À mi-chemin entre la fresque familiale et le récit d’apprentissage, Philippe Lesage filme une famille recomposée qui séjourne chez un célèbre cinéaste. Ce périple dans le nord canadien expose les adolescents à un monde d’adultes idéalisé où chacun découvre le désir et la frustration.

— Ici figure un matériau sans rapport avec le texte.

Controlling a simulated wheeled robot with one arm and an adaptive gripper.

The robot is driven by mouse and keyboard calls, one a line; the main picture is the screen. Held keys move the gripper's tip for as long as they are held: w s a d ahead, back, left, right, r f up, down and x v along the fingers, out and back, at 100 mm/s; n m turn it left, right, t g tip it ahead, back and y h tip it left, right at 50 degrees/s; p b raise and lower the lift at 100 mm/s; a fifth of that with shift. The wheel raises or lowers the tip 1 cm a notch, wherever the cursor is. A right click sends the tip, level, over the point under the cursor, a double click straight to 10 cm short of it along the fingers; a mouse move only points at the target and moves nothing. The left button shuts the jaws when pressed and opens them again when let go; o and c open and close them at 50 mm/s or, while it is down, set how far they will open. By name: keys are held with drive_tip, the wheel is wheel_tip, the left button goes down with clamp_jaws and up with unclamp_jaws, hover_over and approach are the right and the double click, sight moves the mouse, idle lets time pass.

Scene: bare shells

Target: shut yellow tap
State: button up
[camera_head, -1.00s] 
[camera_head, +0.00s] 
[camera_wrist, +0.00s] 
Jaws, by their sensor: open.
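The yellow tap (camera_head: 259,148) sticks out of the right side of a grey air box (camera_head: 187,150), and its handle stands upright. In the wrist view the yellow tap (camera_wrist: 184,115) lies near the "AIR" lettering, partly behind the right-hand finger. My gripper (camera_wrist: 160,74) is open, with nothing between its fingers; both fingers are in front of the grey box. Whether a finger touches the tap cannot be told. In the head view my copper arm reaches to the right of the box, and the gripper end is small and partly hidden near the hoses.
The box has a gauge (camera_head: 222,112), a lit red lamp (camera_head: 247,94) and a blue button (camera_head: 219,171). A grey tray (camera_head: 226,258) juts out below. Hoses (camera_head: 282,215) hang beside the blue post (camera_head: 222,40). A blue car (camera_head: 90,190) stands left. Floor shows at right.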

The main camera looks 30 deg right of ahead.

Que ce soit les adolescents rêveurs ou les adultes désabusés, ce film dépasse le simple coming of age en donnant à voir aussi les tourments des plus âgés. Chacun joue ou rejoue ses jeunes années, les uns à l’orée de la crise de la cinquantaine, les autres tiraillés par leur désir de grandir en s’émancipant des figures qu’ils admirent. Mais cette autorité est ambiguë et les adultes sont bien en peine de faire preuve de stabilité. Les amours de vacances ne sont pas vraiment réciproques et se passent dans un environnement loin d’être estival. Comme le feu est un film qui se voudrait comédie humaine où se conjuguent portraits, vanités, ressentiments et extériorisation des passions. Mais à trop vouloir ressembler aux auteurs qu’on admire – Lesage n’hésite pas à citer Dostoïevski en appelant son héroïne Aliocha (Aurélia Arandi-Longpré), refusant les stéréotypes de genres – on finit par réaliser un énième film de disputes et de crises individuelles. Le spectateur devinera très (trop ?) vite que le cadre hostile permet de révéler la crasse de l’Homme, un animal comme les autres.
Cris et chuchotements
La progression de la rancœur bascule dans une colère caractéristique qui atteint son acmé dans l’attente d’un spectateur face au plan qui s’étire.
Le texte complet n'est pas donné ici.